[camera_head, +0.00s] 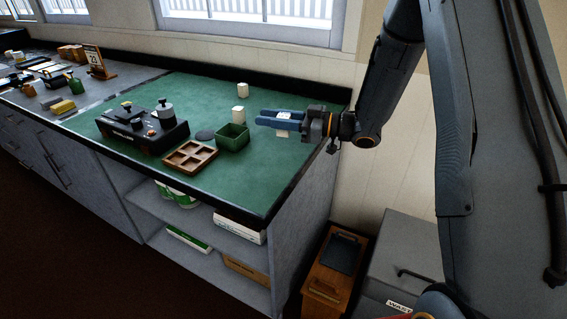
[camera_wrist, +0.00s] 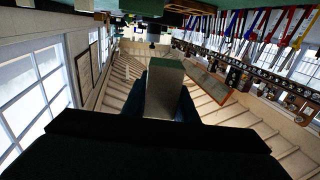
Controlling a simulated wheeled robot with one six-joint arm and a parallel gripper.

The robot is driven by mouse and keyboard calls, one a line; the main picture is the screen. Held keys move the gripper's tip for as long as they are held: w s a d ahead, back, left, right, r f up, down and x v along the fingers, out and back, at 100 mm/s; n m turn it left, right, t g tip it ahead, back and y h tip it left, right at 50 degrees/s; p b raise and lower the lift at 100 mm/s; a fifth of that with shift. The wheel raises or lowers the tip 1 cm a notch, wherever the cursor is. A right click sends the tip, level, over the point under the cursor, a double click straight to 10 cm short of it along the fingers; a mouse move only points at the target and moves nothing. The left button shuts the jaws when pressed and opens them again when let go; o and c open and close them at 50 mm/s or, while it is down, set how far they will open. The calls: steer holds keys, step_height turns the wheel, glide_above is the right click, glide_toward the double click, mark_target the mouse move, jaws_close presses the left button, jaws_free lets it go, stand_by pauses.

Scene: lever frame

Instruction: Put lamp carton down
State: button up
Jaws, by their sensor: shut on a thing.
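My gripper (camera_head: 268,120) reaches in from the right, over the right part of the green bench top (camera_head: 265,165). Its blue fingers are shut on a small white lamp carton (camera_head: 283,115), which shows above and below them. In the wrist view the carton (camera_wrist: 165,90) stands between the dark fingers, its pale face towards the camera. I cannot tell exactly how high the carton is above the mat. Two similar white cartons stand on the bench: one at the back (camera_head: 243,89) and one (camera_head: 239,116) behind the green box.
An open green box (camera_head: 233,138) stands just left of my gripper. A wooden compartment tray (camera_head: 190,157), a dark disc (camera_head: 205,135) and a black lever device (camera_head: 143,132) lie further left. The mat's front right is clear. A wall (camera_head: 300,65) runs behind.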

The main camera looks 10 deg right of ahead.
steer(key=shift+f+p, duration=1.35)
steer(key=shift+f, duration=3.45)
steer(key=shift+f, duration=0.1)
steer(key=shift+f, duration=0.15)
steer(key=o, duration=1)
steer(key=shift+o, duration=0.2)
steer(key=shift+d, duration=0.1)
::::
-- Stated exercise --
Exactly restate the lines from the beginning of the data through the line with "Controlling a simulated", and no others, keeping pictures out.

-- Exercise result --
[camera_head, +0.00s] 
[camera_wrist, +0.00s] 
Controlling a simulated wheeled robot with one six-joint arm and a parallel gripper.

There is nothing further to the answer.